§ The exercise: Tally the lines containing the word "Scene", and report the tally alone.

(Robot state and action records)

* BEGIN *

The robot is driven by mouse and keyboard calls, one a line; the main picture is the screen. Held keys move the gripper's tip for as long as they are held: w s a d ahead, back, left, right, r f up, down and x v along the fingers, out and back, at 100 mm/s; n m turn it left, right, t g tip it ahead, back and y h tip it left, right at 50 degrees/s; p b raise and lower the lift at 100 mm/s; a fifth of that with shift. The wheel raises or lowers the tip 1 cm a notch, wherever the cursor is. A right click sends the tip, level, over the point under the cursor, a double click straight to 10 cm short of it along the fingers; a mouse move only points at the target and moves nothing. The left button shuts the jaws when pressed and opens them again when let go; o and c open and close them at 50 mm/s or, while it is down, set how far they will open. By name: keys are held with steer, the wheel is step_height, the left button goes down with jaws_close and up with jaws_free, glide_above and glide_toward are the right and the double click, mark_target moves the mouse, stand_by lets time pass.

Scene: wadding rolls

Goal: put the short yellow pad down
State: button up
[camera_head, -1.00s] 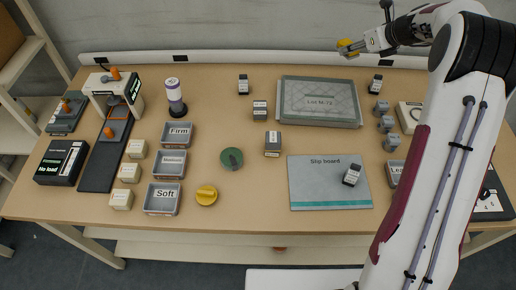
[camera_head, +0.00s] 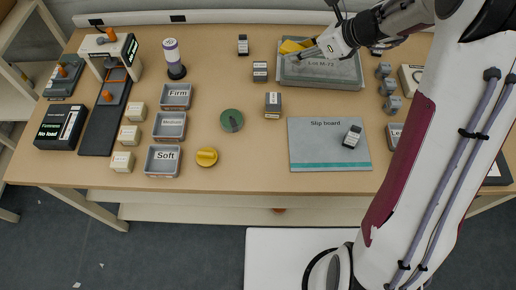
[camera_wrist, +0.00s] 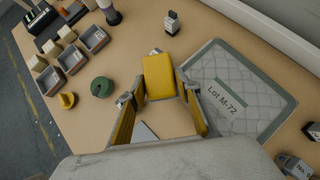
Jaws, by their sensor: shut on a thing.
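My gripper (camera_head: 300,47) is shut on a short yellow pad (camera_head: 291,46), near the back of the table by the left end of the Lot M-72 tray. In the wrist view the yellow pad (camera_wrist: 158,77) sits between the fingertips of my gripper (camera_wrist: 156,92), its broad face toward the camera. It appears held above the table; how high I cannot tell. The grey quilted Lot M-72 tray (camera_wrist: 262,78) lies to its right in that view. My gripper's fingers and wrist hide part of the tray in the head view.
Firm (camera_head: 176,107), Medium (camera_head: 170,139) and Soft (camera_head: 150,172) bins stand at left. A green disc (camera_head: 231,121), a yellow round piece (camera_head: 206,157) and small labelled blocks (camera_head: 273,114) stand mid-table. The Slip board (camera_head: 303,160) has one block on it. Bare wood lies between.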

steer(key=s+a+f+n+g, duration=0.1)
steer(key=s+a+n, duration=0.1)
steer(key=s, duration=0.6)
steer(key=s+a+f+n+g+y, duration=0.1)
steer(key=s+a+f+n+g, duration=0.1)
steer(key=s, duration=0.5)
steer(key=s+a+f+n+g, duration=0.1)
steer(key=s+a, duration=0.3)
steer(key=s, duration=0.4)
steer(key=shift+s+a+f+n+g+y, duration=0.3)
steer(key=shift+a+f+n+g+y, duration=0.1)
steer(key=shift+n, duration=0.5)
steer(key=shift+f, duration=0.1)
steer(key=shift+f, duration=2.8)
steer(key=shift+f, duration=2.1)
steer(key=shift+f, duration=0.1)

* END *
* BEGIN *

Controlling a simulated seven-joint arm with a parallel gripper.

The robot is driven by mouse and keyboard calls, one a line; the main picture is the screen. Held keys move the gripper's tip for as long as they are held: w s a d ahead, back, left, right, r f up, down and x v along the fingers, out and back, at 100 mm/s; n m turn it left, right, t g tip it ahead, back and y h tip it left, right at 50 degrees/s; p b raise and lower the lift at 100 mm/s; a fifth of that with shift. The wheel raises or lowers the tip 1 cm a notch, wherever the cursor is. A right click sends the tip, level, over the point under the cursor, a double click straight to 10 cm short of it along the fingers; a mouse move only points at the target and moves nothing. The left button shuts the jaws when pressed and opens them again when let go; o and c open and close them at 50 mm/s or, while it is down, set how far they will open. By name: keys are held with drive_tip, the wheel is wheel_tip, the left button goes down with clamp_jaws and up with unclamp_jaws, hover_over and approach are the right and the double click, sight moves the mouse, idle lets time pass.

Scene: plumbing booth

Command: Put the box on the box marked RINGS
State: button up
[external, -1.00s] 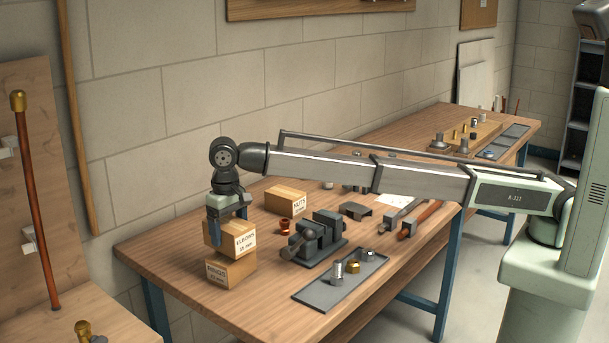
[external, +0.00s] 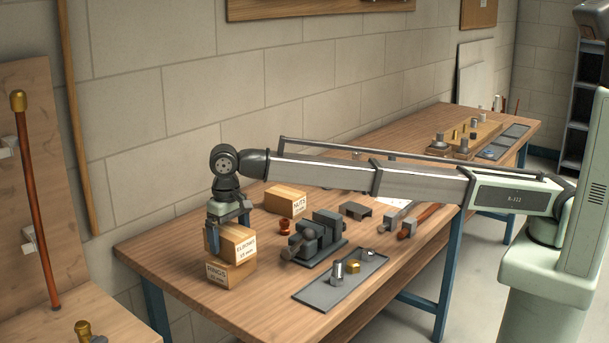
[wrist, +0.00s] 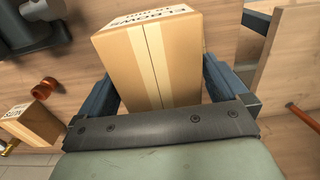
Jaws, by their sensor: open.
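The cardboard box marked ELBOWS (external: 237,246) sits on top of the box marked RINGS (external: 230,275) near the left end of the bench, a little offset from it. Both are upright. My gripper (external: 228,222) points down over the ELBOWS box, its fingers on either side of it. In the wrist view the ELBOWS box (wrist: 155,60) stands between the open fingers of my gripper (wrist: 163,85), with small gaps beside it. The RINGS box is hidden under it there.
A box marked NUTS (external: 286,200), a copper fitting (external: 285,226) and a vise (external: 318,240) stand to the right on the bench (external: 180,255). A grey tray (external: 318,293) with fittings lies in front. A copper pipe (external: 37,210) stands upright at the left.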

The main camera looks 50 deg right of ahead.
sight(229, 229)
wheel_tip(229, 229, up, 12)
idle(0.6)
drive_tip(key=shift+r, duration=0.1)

* END *

§ Full response: 2